__ENTRIES PROVIDED__:
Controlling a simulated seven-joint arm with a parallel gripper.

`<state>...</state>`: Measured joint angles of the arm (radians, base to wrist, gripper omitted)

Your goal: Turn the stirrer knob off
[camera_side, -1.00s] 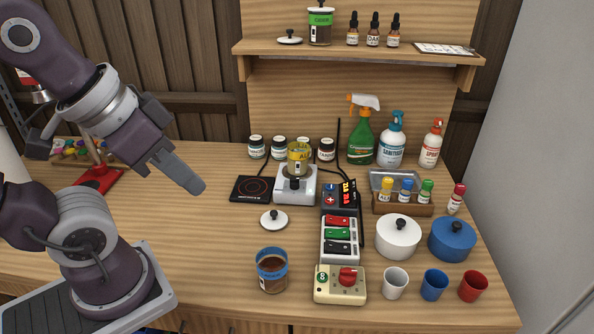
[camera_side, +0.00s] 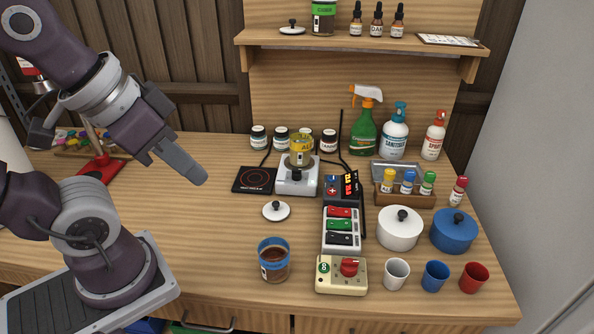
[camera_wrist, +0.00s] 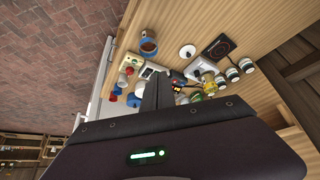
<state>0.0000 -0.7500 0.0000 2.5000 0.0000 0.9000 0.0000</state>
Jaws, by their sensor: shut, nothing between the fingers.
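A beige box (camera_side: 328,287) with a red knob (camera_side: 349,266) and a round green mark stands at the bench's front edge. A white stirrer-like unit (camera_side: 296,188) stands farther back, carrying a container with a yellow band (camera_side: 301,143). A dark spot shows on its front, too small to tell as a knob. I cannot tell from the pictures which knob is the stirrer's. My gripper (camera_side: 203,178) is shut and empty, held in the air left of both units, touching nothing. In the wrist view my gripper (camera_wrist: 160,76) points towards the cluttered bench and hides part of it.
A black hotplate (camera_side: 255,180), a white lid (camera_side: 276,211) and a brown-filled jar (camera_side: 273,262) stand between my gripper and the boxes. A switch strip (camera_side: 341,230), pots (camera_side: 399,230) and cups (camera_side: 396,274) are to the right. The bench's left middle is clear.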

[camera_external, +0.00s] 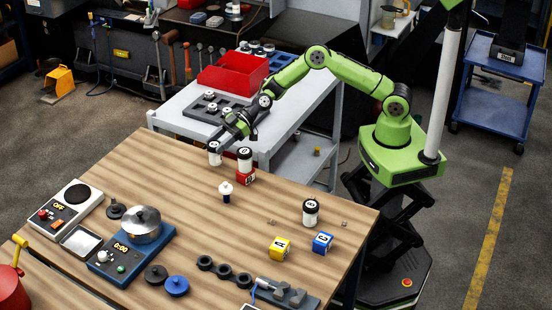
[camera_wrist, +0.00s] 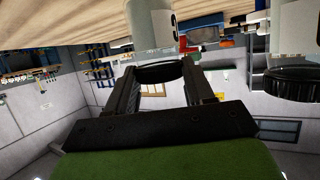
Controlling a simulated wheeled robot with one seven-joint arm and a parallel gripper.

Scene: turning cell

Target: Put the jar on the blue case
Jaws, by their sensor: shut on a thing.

__YOUR TASK__:
Reproduce the material above from its first line through the line containing "<state>0.0000 -0.7500 0.0000", both ends included, and skip every picture.

__COMPLETE RESPONSE__:
Controlling a simulated seven-joint arm with a parallel gripper.

`<state>...</state>`: Measured joint angles of the arm (radians, base to wrist, gripper omitted)

Your goal: Turn the stirrer knob off
[camera_side, -1.00s] 
[camera_side, +0.00s] 
[camera_wrist, +0.00s] 
<state>0.0000 -0.7500 0.0000 2.5000 0.0000 0.9000 0.0000</state>

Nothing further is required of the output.